Turks vote for constitutional reforms

TURKISH voters yesterday approved constitutional reforms that the government says will strengthen the Muslim nation’s democracy and help its candidacy for the European Union.

“The winner today was Turkish democracy,” Prime Minister Tayyip Erdogan told followers as he declared victory in Istanbul.

The outcome is a huge boost for Erdogan before a parliamentary election due by July next year, when his AK Party will seek to win a mandate to form a single party government for a third term, a result that would be welcomed by investors.

According to an unofficial tally, the government won backing for its reforms with a “Yes” vote of 58%, NTV broadcaster reported, with 99% of ballot boxes counted. Other media outlets, including state-run Anatolia news agency, showed the “Yes” vote well ahead.

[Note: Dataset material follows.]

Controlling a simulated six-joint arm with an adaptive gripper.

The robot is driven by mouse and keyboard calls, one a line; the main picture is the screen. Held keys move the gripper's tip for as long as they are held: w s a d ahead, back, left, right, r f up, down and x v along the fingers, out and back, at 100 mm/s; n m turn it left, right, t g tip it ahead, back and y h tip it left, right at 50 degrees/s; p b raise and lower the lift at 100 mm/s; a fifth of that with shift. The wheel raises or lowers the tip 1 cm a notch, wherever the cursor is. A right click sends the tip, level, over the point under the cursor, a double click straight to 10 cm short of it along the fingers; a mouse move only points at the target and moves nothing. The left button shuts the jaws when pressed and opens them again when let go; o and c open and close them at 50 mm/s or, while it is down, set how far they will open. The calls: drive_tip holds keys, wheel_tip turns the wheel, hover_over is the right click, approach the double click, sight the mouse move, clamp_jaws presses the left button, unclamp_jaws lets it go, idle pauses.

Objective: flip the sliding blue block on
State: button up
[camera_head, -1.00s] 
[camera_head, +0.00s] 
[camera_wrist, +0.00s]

The High Election Board is to release the official result today.

Analysts saw the ruling AK Party drawing comfort from the margin of its victory, lessening chances of imprudent spending in the run up to the election.

“This strong vote of confidence means markets will gain more confidence in there being a one-party majority in next year’s election,” said Simon Quijano-Evans, an economist at Cheuvreux based in Vienna. “The bottom-line is to continue to look for strength in Turkish equities and foreign exchange.”

While most of the package was uncontentious, secular critics say that changes to the way senior judges are selected will reduce the independence of the judiciary and make it easier for the AK Party to push through legislation without fear of being blocked by the Constitutional Court.

Though the AK Party has pushed political and economic reforms and spearheaded Turkey’s drive for EU membership since coming to power in 2002, the secular establishment accuses it of harbouring Islamist ambitions.

The executive European Commission had backed Ankara’s attempt to overhaul the judiciary, but accused the government last week of stifling public debate over the reforms.

Erdogan says reform of a constitution written after a military coup in 1980 was needed to protect democracy and improve Turkey’s EU credentials. “The regime of tutelage is now part of history. The aims of those who support coups will not be achieved,” he said in his address. “Those who expect to benefit from . . . dark places will be disappointed.”

He said his party will now start work on a new constitution.